**Do this**
Lines from the one containing "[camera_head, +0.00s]" to the one containing "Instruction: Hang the", both lines included, are to be extracted exactly from the data below; pictures are excluded.

**Extracted entries**
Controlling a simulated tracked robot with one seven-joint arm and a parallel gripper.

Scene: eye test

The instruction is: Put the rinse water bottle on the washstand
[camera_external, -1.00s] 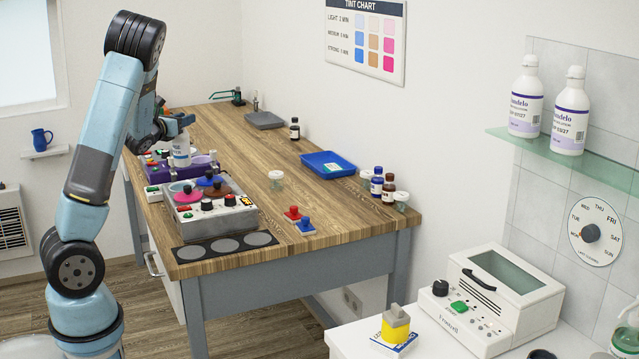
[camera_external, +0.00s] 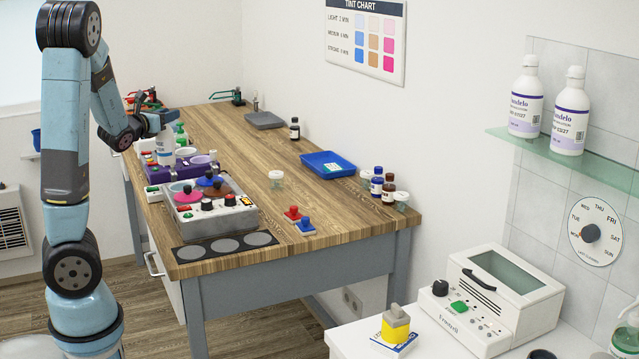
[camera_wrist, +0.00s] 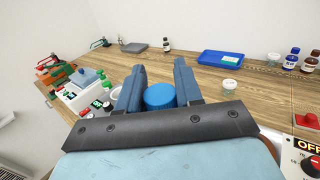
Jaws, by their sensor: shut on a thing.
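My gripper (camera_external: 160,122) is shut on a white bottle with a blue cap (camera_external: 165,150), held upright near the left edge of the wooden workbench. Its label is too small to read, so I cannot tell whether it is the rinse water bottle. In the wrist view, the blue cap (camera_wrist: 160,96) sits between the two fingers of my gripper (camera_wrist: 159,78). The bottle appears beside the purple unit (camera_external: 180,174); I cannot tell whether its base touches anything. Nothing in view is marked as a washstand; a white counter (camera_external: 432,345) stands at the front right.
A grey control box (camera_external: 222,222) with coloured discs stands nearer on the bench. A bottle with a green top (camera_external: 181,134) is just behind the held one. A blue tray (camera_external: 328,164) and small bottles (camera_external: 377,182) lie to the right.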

--

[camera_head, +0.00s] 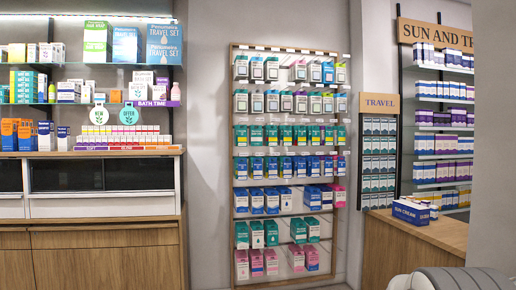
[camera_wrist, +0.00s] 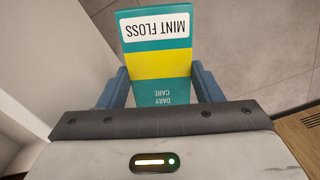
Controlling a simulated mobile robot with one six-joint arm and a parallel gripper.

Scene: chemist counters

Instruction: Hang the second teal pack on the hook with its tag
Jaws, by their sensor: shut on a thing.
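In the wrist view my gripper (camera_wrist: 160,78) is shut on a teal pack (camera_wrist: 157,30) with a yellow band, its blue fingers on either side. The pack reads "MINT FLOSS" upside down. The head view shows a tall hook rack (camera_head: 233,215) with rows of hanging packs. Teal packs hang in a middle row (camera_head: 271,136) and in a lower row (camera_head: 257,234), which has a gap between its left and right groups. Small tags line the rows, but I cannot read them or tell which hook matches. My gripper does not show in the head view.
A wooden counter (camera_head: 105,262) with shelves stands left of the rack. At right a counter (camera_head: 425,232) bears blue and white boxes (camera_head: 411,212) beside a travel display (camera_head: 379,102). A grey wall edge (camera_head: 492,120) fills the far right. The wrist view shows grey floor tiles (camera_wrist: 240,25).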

==

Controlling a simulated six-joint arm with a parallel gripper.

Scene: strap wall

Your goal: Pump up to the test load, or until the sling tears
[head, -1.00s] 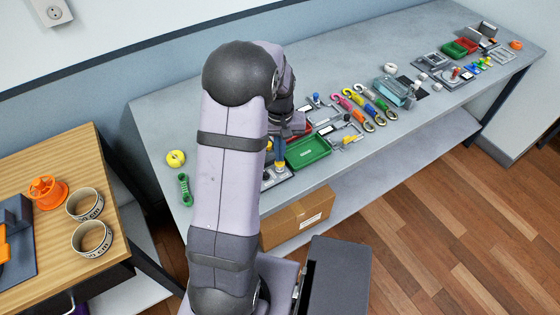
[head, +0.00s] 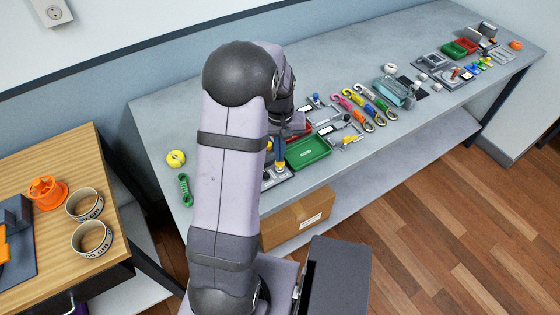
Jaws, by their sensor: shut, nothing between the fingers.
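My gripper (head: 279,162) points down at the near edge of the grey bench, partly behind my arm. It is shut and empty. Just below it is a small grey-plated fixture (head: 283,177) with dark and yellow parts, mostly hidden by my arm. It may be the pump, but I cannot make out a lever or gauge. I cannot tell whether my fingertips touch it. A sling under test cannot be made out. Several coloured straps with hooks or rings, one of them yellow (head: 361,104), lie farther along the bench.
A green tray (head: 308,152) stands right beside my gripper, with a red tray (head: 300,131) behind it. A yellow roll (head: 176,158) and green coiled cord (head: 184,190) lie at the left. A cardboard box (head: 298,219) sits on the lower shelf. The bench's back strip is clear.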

**Answer to the exercise**
[camera_head, +0.00s] 
[camera_wrist, +0.00s] 
Controlling a simulated mobile robot with one six-joint arm and a parallel gripper.

Scene: chemist counters

Instruction: Hang the second teal pack on the hook with its tag

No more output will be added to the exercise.